Roxy, c’était le lapin des cousins. Une jolie bestiole beige et blanche, aux longues oreilles, au museau frémissant et au regard intelligent. C’était notre mascotte et on se disputait le droit de le prendre dans nos bras et de le cajoler. Bien que peu joueur, l’animal était d’un naturel doux et accommodant et s’il s’est toujours refusé à renvoyer les balles en mousse qu’on lui lançait, il semblait heureux de se lover dans les bras d’un gamin.
Pendant des années, il a recueilli dans ses grandes oreilles toutes nos confidences et a dû consoler bien des peines, en agitant ses moustaches. Un jour Roxy est mort. Un problème au cœur, a dit le vétérinaire. On ne s’y attendait pas : La veille encore, il gambadait gaiement dans le jardin des cousins. Ce fut un drame. Les enfants que nous étions ont voulu l’enterrer. Un adulte nous a aidé, on a fait une petite cérémonie et je me rappelle avoir posé des pâquerettes sur la terre fraichement retournée.

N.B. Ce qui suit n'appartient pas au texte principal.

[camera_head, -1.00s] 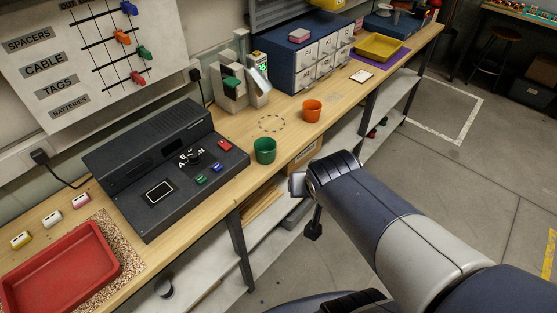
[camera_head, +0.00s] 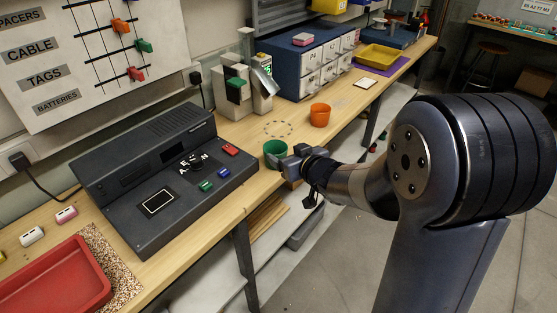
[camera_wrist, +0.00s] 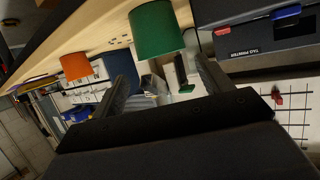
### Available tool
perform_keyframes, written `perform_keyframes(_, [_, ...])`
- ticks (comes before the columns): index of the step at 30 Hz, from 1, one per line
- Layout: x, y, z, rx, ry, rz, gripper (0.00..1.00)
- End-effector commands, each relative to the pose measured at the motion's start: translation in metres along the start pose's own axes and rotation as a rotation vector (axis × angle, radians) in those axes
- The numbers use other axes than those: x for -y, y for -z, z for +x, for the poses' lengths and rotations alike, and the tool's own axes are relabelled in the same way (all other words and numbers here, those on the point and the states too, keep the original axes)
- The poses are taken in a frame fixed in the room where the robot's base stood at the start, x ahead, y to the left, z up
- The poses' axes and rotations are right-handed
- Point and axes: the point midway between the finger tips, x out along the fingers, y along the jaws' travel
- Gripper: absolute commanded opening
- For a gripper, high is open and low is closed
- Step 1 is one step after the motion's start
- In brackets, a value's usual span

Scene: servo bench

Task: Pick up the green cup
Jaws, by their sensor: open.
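The green cup (camera_head: 273,152) stands on the wooden bench, near its front edge and right of the dark console. My gripper (camera_head: 291,161) is at the cup's right side in the head view, its tips partly hidden by the cup and wrist. In the wrist view, which looks upside down, the green cup (camera_wrist: 157,32) lies ahead, between the lines of the two spread fingers (camera_wrist: 162,72). The gripper is open and I see nothing held. I cannot tell whether a finger touches the cup.
An orange cup (camera_head: 320,115) stands behind and right of the green cup. The dark console (camera_head: 150,185) is close on the left. A dashed circle (camera_head: 278,128) marks bare bench behind. A grey dispenser (camera_head: 240,85) and blue drawer unit (camera_head: 290,70) stand further back.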

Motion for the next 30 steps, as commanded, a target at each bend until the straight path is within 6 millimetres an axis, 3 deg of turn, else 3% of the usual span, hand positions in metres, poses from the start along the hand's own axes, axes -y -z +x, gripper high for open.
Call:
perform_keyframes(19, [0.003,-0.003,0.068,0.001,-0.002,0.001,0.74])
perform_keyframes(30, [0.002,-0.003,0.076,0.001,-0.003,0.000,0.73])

Ensuite, on s’est assis en tailleur par terre et on est resté là, à se souvenir de Roxy et de ses grandes oreilles compatissantes.
C’est ici qu’entre en scène tonton Gilbert. Comme souvent le dimanche, il était venu déjeuner avec Françoise, sa femme. Il venait surtout pour faire le malin, nous montrer sa nouvelle grosse voiture flambant neuve, nous parler de son magasin, de ses affaires qui se portaient bien – il avait dû encore embaucher trois employés-.
Le jour où on a enterré Roxie, il est venu dans le jardin. Il a pris chacun de nous dans ses bras et nous a serré fort, nous a caressé les cheveux. C’était étrange, ces démonstrations d’affection intempestives, on n’osait pas se dégager, mais ce n’était pas très agréable de se faire ainsi étreindre par quelqu’un qui nous ignorait le reste du temps. On se sentait un peu gêné et mal à l’aise, mais on n’osait rien dire parce que Gilbert, c'était quelqu'un d'important dans la famille. Alors certains d’entre nous baissaient la tête, d’autres fixaient un point droit devant eux.
Ensuite, tonton Gilbert, avait enlevé sa veste, s’était assis par terre à nos côtés et avait tenu à nous faire un long discours... Que nous étions encore des enfants, que c’était normal de s’attacher à un animal mais que nous avions toute la vie devant nous, que lui quand il était petit, il avait un chien et qu’aujourd’hui encore, il ne pouvait pas croiser un caniche sans avoir le cœur serré mais que depuis, il s’était bien rattrapé, même que Thor, son beau chien de maintenant, c’était un chien de race très rare et très cher et que nous aussi, si on travaillait bien à l’école, on pourrait s’en acheter un comme ça plus tard et que, même si ça ne faisait jamais oublier son premier animal de compagnie, c’était bien quand même et que la prochaine fois, il emmènerait Thor dans sa belle voiture et on pourrait le caresser si on voulait.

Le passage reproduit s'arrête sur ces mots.